16. The evidence of D.W.2 cannot be brushed aside only for the
reason of him being a defence witness. Defence witnesses are
entitled to equal treatment on par with prosecution witnesses. No
reason is given as to why P.W.2 was not asked to accompany P.W.1
to observe what transpires in between P.W.1 and the appellant.
P.W.1 is an employee in the same office, as such, the question of
D.W.2 objecting to P.W.1 accessing the almirah in the office does
not arise. D.W.2's evidence is probable in the present facts of the
case.
17. Mere recovery of the amount cannot form basis to infer that
the appellant demanded and accepted the amount towards bribe
when the demand itself was not proved by the prosecution, and the
very version of demanding bribe is doubtful. The Public Prosecutor
argued that Ex.P11 reflects implementation of revised pay scale. If
the pay scale was already implemented, the question of lodging a
complaint does not arise. It is the specific case of the prosecution
that pay scale was not implemented.
18. When P.W.1 was questioned, he admitted that he belongs to
Harijana Mala community, however, he denied having knowledge
about the appellant actively participating in Union activities and
also working as Vice-President of MRPS employees wing. He further
denied having knowledge about any differences in between the
Union lead by MRPS activists and Union lead by the activists of
Mala Mahanadu (Union including SC and ST employees). It is,
however, not disputed by P.W.1 that there were two rival Unions in
the office and he was the member of one of the Unions.

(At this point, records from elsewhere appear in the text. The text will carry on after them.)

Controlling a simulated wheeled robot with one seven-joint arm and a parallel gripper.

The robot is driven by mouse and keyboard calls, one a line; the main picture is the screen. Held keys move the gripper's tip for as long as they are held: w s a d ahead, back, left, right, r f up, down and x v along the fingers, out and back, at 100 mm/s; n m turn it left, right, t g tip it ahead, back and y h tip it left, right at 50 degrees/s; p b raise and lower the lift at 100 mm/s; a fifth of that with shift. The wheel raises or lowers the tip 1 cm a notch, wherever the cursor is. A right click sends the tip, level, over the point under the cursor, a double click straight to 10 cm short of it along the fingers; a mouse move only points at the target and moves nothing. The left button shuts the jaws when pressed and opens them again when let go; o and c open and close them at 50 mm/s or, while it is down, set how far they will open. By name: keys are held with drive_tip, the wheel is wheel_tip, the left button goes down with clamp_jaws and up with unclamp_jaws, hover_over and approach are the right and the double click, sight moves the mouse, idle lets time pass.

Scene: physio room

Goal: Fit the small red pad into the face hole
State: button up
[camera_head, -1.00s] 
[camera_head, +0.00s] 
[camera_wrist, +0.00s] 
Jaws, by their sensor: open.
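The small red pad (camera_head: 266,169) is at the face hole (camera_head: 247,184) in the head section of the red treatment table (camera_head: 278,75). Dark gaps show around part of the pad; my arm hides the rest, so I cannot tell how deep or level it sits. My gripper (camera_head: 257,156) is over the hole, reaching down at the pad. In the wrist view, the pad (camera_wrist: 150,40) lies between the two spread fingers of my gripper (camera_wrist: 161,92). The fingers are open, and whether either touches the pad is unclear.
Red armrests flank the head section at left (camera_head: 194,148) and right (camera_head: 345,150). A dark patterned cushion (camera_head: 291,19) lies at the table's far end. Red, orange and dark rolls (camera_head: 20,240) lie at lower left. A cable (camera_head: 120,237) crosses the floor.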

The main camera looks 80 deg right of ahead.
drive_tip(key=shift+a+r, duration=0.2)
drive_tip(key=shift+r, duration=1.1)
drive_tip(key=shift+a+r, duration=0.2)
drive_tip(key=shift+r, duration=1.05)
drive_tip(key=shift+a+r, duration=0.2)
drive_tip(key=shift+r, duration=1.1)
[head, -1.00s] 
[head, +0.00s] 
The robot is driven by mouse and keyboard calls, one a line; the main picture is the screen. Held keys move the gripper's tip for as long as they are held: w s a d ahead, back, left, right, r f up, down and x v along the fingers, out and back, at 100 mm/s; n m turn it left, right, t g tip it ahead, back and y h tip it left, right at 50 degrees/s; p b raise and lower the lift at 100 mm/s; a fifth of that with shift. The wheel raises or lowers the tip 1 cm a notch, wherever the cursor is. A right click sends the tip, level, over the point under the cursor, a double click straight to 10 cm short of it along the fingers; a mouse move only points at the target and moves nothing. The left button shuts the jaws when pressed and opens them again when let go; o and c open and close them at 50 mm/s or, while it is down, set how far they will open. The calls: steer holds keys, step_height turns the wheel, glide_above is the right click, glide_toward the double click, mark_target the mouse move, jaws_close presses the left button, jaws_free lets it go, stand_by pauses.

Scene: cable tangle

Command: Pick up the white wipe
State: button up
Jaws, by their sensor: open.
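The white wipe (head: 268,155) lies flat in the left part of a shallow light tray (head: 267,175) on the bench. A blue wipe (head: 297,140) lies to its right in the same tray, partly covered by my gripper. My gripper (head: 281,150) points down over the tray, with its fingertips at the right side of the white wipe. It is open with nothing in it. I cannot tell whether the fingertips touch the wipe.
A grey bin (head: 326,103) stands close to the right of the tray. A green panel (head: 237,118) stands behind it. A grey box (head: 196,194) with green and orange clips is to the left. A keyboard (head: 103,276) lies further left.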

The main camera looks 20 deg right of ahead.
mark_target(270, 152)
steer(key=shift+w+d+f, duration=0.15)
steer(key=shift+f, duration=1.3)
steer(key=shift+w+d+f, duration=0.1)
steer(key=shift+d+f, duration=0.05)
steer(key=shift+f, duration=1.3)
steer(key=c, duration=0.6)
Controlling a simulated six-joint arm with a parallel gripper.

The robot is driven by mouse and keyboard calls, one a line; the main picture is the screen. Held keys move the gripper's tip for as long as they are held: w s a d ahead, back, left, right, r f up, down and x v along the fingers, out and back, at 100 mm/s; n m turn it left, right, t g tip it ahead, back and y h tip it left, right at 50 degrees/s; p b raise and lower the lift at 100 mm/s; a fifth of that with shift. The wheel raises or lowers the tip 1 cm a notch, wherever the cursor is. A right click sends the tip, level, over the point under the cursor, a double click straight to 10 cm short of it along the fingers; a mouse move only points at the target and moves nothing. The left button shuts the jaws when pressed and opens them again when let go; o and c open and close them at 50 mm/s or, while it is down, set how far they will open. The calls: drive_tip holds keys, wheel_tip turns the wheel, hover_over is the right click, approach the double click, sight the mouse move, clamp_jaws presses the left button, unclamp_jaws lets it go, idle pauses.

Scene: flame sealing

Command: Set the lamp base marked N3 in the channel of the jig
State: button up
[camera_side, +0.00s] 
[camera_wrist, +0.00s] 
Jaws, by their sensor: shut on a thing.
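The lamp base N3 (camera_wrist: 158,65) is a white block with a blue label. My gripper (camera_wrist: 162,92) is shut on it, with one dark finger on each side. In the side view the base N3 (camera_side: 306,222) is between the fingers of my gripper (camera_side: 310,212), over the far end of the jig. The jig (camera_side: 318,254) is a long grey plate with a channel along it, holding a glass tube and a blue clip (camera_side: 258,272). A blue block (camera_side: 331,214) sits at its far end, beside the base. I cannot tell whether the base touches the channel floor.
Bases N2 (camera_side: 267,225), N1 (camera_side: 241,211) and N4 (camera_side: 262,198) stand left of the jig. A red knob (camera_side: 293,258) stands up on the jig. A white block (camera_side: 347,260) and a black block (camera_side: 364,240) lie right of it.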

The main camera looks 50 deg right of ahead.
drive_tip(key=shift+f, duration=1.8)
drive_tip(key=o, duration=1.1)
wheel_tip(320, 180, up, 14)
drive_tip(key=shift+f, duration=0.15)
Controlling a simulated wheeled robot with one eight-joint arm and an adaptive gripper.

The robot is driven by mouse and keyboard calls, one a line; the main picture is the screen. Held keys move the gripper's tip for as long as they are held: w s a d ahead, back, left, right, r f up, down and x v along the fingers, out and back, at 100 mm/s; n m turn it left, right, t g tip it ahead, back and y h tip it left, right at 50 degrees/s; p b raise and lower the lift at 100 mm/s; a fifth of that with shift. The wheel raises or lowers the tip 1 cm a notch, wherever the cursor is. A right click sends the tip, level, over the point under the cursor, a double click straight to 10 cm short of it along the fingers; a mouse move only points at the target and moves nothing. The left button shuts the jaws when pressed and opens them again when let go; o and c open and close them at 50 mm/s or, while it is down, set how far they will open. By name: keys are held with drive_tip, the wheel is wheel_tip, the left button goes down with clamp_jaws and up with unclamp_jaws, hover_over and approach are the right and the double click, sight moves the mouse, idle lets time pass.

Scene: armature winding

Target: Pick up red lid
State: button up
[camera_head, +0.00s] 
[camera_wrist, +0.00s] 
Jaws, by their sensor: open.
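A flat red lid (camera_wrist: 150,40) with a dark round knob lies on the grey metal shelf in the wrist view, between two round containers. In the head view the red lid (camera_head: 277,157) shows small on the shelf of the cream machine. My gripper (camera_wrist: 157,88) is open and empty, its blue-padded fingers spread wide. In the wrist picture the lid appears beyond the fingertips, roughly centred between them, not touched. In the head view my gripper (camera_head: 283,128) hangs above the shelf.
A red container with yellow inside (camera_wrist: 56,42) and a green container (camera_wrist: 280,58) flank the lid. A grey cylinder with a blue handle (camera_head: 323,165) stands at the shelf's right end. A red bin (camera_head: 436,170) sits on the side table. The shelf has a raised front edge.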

19. The false implication of the appellant cannot be ruled out in
the present facts of the case. As already discussed, the demand
itself was not proved by the prosecution and the consequent
recovery cannot form basis to find the appellant guilty. In view of
the above discussion, benefit of doubt is extended to the appellant.
20. In the result, the judgment of trial Court in C.C.No.16 of 2008
dated 24.08.2010 passed by the Additional Special Judge for SPE &
ACB Cases, Hyderabad is set aside, and the appellant is acquitted.
Since the appellant is on bail, his bail bonds shall stand
discharged.
21. Accordingly, Criminal Appeal is allowed.